If sequins could talk, they’d probably beg for mercy after a night on stage with Liberace. Here was a man who took the art of showmanship, dipped it in rhinestones, polished it with ego, and baked it under the blinding heat of an endless stage spotlight. There’s a lot to be said for performance, for delighting an audience and cultivating charm, but Liberace’s existence wasn’t just a show—it was a neon-lit parade of excess, where no crystal went unpolished and no fur coat unbought. And in Liberace’s mind, there was nothing gaudy about it. He called it “taste.”
Władziu Valentino Liberace, born to a Polish mother and an Italian father in West Allis, Wisconsin, probably didn’t come out of the womb wearing a ruffled tuxedo, but you wouldn’t be blamed for assuming he did. Growing up, he was a prodigious pianist, a talent he could have turned toward a refined career in classical music or perhaps a symphony orchestra. But subtlety was never in Liberace’s lexicon. Why settle for a modest recital hall when you could build yourself a chandelier-festooned empire of gleaming pianos and white mink capes? He found that being a virtuoso pianist was nice, but being a spectacle was infinitely better.
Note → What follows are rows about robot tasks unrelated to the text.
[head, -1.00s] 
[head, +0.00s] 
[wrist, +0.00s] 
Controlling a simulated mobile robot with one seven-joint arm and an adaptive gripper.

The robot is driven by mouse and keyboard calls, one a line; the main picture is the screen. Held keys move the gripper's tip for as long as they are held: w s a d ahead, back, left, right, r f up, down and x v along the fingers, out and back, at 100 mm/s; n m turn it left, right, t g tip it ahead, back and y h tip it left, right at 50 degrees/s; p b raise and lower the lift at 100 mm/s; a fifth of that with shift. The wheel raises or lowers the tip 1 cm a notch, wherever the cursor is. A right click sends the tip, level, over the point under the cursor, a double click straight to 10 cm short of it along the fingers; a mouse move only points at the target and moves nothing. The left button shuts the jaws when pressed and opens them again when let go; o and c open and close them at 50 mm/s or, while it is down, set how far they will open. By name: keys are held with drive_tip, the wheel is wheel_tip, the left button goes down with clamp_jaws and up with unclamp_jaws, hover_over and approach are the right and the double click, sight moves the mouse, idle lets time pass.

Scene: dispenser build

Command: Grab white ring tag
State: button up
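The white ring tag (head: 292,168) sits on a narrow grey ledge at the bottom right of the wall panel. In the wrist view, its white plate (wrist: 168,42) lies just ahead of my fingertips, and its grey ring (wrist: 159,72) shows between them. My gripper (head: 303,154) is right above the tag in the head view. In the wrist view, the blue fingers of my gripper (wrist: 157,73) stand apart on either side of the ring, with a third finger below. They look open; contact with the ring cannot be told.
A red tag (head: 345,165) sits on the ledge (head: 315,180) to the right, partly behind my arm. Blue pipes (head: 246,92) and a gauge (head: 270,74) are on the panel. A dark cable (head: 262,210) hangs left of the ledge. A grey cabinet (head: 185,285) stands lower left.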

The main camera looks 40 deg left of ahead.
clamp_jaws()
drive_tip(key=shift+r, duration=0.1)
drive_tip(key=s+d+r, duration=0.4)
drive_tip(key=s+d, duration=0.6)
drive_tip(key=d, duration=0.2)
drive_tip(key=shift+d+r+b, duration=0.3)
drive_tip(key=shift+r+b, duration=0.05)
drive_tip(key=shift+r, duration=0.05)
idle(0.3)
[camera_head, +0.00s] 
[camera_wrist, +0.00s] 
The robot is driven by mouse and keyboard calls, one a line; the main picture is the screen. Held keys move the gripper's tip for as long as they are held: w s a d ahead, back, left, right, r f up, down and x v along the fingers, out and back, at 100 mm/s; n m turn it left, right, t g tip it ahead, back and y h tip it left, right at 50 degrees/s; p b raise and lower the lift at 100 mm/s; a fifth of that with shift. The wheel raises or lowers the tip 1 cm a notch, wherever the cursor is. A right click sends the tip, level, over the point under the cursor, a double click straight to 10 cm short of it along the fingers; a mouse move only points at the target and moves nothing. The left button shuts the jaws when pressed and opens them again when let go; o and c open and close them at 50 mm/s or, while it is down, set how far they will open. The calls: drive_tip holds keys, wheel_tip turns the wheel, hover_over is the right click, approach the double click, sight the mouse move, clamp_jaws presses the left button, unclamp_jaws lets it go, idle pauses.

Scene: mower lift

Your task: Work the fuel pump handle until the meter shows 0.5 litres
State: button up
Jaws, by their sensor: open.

What Liberace understood—and most of his contemporaries didn’t—is that virtuosity alone bores the masses. People don’t pay to watch a man in tails tickle the ivories for an hour unless he does it while wearing a $300,000 bejeweled cape and exiting the stage on a rhinestone-covered rhinoceros. He turned classical music into vaudeville, and vaudeville into Vegas. And yet, beneath the gilded layers, there was real skill. Liberace could play. He just didn’t think playing well was enough. He thought it needed feathers.
If Cauby Peixoto and Clóvis Bornay had an American cousin, it would have been Liberace. The same delirious flair for theatricality, the same unapologetic embrace of artifice, the same philosophy that if it doesn’t glitter, is it even worth wearing? Like Cauby, he understood that music was as much about persona as it was about sound. Like Bornay, he knew that costume wasn’t an accessory—it was the statement. Liberace took their school of thought and dialed it up to a level that could make even the most extravagant carnival parade seem restrained. There’s a kind of genius in that—a devotion to exaggeration so profound it becomes a belief system.
What Liberace achieved was the total obliteration of understatement. From his clothing to his sets to his mannerisms, everything was dialed up past ten, beyond eleven, and all the way to Liberace—a level of gaudiness we now use as a measurement for anything excessive. But make no mistake, behind the mountain of glitz, Liberace was no fool. He understood the power of image and deployed it like a weapon, establishing himself as a caricature of luxury that America couldn’t help but consume. In a world where stars wanted to be taken seriously, Liberace wanted to be taken at face value, which, in his case, was face value plus about five thousand Swarovski crystals.
It’s tempting to laugh at Liberace—to see him as a campy relic of a bygone era. But laughter was part of the act. He was in on the joke. He told it nightly with a wink and a flourish. His performances were an exercise in overindulgence, designed to be more spectacle than music. His pianos were encrusted in rhinestones, his costumes were heavier than his dignity, and his entrances? Oh, his entrances! He didn’t just walk on stage; he arrived. Sometimes it was in a Rolls-Royce, other times on a literal mirrored staircase, the kind of grandiosity that could make a Vegas magician blush.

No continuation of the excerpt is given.